Hardesty applauded the three commissioner's proposal in a statement to the Mercury Thursday.

"This proposal is the kind of collaborative problem solving I expected from our historically diverse council where the majority are grounded in community," Hardesty wrote. "This City Council understands the urgency in acting to mitigate gun violence and we are taking action. I am in full support of this proposal and hope council will bring this to a vote as soon as possible.


"This proposal is the kind of collaborative problem solving I expected from our historically diverse council where the majority are grounded in community."


Wheeler is less eager to back his colleagues' counter-offer as a standalone solution. Jim Middaugh, who serves as Wheeler's communications director, explained that Wheeler is looking for a "both/and" solution—one that includes both community and police investments.

"The mayor believes that given the extreme violence, including brazen daytime shootings, that community-based investments must be paired with law enforcement-supported disruption to break the cycles of violence on Portland's streets," wrote Middaugh in a message to the Mercury.

Rubio said she understands why the community demands urgency to address the city's current uptick in gun violence.

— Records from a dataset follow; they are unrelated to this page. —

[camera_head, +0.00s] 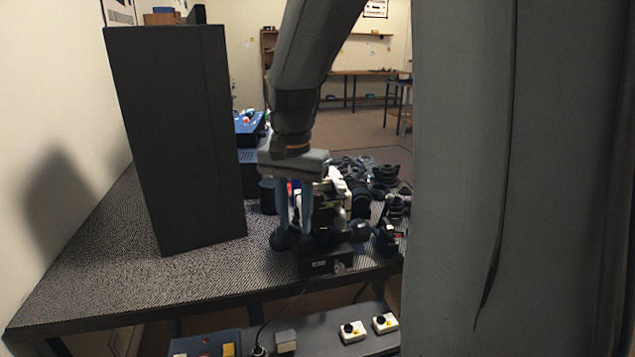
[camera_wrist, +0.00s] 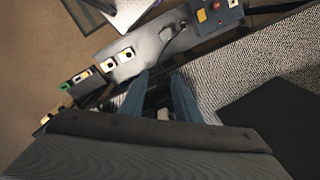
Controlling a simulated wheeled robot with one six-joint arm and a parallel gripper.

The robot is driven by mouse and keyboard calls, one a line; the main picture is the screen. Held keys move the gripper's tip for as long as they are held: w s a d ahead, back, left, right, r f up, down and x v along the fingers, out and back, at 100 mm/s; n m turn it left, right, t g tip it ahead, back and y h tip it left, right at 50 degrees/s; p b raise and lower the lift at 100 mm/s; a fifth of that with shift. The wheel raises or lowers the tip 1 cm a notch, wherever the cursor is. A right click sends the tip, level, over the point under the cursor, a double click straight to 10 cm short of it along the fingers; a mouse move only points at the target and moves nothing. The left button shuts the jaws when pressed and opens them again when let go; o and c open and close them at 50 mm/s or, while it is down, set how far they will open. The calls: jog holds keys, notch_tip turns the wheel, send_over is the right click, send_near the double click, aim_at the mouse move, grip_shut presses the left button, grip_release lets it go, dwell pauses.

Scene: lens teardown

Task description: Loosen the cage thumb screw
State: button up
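My gripper (camera_head: 296,222) points down at the black and white lens rig (camera_head: 335,212) near the table's front edge. Its two blue-grey fingers stand apart, one on the left and one partly over the rig. In the wrist view my gripper (camera_wrist: 162,82) also shows its fingers apart, with a dark part of the rig between and below them. I cannot tell whether the fingers touch it. A small round knob (camera_head: 338,267) is on the front of the rig's black base. I cannot make out which part is the cage thumb screw; it may be hidden by the fingers.
A tall black box (camera_head: 180,140) stands left of my gripper on the textured table (camera_head: 110,260). Several dark lens parts (camera_head: 385,180) crowd the right and back. A lower shelf in front holds white switch boxes (camera_head: 352,331). The table's left front is clear.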

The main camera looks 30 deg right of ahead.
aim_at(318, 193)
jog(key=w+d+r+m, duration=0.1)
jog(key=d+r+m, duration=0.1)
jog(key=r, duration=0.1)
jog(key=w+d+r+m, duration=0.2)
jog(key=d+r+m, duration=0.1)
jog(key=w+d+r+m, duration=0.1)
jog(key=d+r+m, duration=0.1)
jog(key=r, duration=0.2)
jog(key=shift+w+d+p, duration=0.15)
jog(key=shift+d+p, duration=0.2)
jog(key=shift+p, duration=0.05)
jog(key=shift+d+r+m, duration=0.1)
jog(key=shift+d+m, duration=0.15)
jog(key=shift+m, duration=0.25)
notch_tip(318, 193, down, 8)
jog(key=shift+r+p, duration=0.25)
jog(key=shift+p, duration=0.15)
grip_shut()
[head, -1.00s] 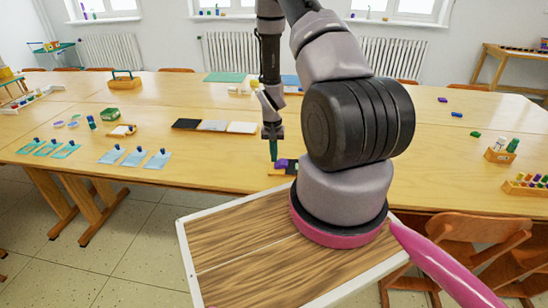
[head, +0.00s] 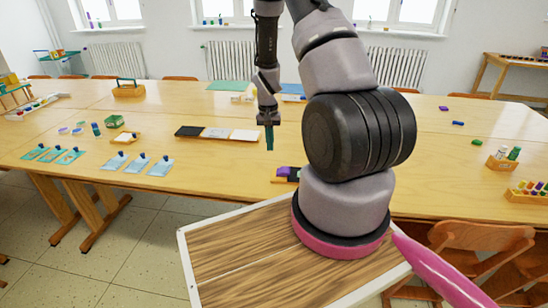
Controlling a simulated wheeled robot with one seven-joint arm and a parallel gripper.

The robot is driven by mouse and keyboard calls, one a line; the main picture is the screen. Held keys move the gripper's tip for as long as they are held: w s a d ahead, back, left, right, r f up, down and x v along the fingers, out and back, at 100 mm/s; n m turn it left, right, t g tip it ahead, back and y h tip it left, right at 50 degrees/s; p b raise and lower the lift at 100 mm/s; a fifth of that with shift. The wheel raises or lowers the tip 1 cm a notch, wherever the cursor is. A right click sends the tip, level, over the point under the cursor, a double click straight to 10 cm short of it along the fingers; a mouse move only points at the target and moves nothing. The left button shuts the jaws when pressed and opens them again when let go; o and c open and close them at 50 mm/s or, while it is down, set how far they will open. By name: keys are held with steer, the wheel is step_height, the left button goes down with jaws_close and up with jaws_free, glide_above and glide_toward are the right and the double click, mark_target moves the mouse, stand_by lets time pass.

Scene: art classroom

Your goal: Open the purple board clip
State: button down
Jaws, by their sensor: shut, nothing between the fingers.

But she questions why armed police have become the indisputable solution to this crisis.

"We can't just match the fear of violence with the threat of violence," said Rubio.

It also doesn't reflect the needs expressed by communities impacted by gun violence, Rubio said. From her conversations with those Portlanders, Rubio said she's heard requests for youth activities, summer programs, mentorship, and job creation. Not more police.

"They want an environment that support safety," she said. "So we need to change the environment."